高知県中土佐町 久礼は鰹で有名な港町だが、初めて訪れたのは10年以上前のことになる。高知出張のついでに立ち寄ったのだが、カツオを使ってツナトッピングを国産化できないかと思いついた挙句、唯一記憶にあった「カツオの町」の商工会議所を調べてに電話をかけた。そこで町おこしを企画する組織に紹介いただいて以来、長いお付き合いが始まったわけだ。結局、国産ツナの計画は中止になったのだけれども。

青柳さんは龍馬と同じで太平洋を見ているのだ

その時の記憶にあった「カツオの町」とは、80年代に連載されていた「土佐の一本釣り」というコミックで得た知識だった。よくよく考えればカツオの水揚げの多い町とかカツオ加工の産出額が多い町も調べて見るべきだったのだが、カツオ=高知=土佐の一本釣りという単純な連想でこの町に来てしまった。
約束の時間より早めに来てあちこちを散歩して回った時に見つけたのが、海岸沿いの道に立つ著者の像だ。当時のビッグコミック(小学館)掲載のコミックは作画に独特の画風があるもので、同じ時期に発行されていた青年誌の中では異色だったと思う。
マガジン系(講談社)は絵の上手い作家が多かった。ジャンプ系(集英社)は少年誌と同じで下手くそだが迫力のある描き手が主力だった。ビッグコミックは構図は上手だが、キャラ絵が独自で少年誌とは一線を画すという感じだったと思う。(今では青年誌の描き方に雑誌ごとの大きな差はないみたいだが)
その中でもこの土佐の一本釣りは独自感が超絶していた。だから記憶に残っている。カツオの町はすぐに思い出せたが、ストーリーやキャラはほとんど記憶にない。やんちゃな10代男子がわあわあ騒ぐ話だった、くらいしか覚えていなかった。

隣に立つカツオの供養碑 カツオの町らしい

この町を訪れて改めて土佐の一本釣りを読み返してみたら(絶版本なので買い集めるのが大変だった)、中卒でカツオ船に乗り込んだ半グレっぽい男の子のあれこれで、10代特有の性に対する揺らぎだったり、年長者に対する突っ張りだったり、この歳になれば微笑ましいエピソードばかりだった。

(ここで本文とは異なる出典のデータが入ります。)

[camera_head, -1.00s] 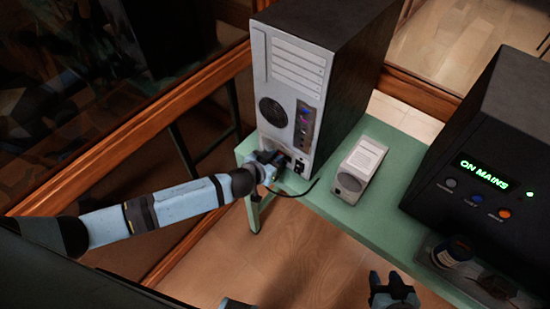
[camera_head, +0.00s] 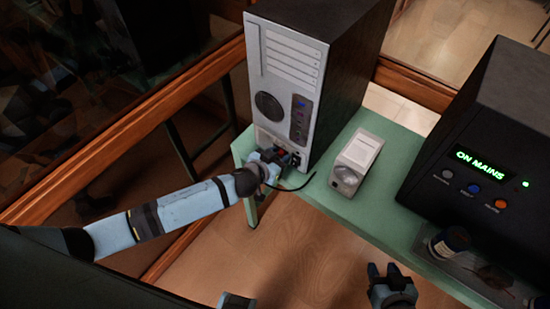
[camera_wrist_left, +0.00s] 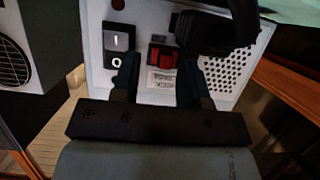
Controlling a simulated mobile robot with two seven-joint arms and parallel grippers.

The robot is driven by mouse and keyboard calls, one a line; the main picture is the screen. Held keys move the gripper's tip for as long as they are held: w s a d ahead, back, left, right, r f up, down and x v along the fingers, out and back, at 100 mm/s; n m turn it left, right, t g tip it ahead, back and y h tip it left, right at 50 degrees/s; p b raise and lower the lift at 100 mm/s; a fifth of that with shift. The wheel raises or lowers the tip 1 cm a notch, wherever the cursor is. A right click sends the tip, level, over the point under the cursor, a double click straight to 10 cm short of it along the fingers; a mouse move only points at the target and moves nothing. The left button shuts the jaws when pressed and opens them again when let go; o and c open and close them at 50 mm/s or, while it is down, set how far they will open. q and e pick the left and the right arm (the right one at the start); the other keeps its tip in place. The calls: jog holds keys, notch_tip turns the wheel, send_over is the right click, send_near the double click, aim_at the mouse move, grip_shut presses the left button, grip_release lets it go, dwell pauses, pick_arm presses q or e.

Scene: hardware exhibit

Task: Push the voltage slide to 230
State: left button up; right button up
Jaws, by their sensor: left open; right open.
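The voltage slide is a small red switch (camera_wrist_left: 162,58) in a dark recess on the light rear panel (camera_wrist_left: 185,15) of a computer tower (camera_head: 285,80). A small printed label (camera_wrist_left: 161,82), too blurred to read, sits beside the slide. My left gripper (camera_head: 277,157) is at the foot of the tower's rear face. In the left wrist view its open fingers (camera_wrist_left: 157,72) stand either side of the label, close to the slide; contact cannot be told. The slide's exact position is unclear. My right gripper (camera_head: 382,270) is open and empty, in front of the bench.
A black-and-white rocker switch (camera_wrist_left: 119,45) and a plugged-in black power connector (camera_wrist_left: 215,30) flank the slide. A black cable (camera_head: 300,186) trails over the green bench (camera_head: 385,225). A pale box (camera_head: 356,163) and a black unit reading ON MAINS (camera_head: 480,160) stand to the right.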

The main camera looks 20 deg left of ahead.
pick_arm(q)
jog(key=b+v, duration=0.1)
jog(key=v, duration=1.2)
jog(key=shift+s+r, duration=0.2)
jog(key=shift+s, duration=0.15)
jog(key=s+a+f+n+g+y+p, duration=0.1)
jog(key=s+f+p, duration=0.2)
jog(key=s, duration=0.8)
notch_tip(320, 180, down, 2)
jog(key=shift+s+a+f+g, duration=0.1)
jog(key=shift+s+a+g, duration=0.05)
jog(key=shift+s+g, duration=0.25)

が、当時は同時代を生きている同世代?に対する共感みたいなものを感じていたのだろうなあ。
現代の社会規範からするとパワハラ・セクハラ・ジェンダー意識などたっぷりと問題ありで掲載不能になるほどの中身だが、当時は許されていたのだな。

この描きての作品は他にもたくさんあるはずなのだが、やはり漁師の少年を主人公にした話が一番だろう。久しぶりに押入れの奥にしまっているのを取り出して読み返してみようか。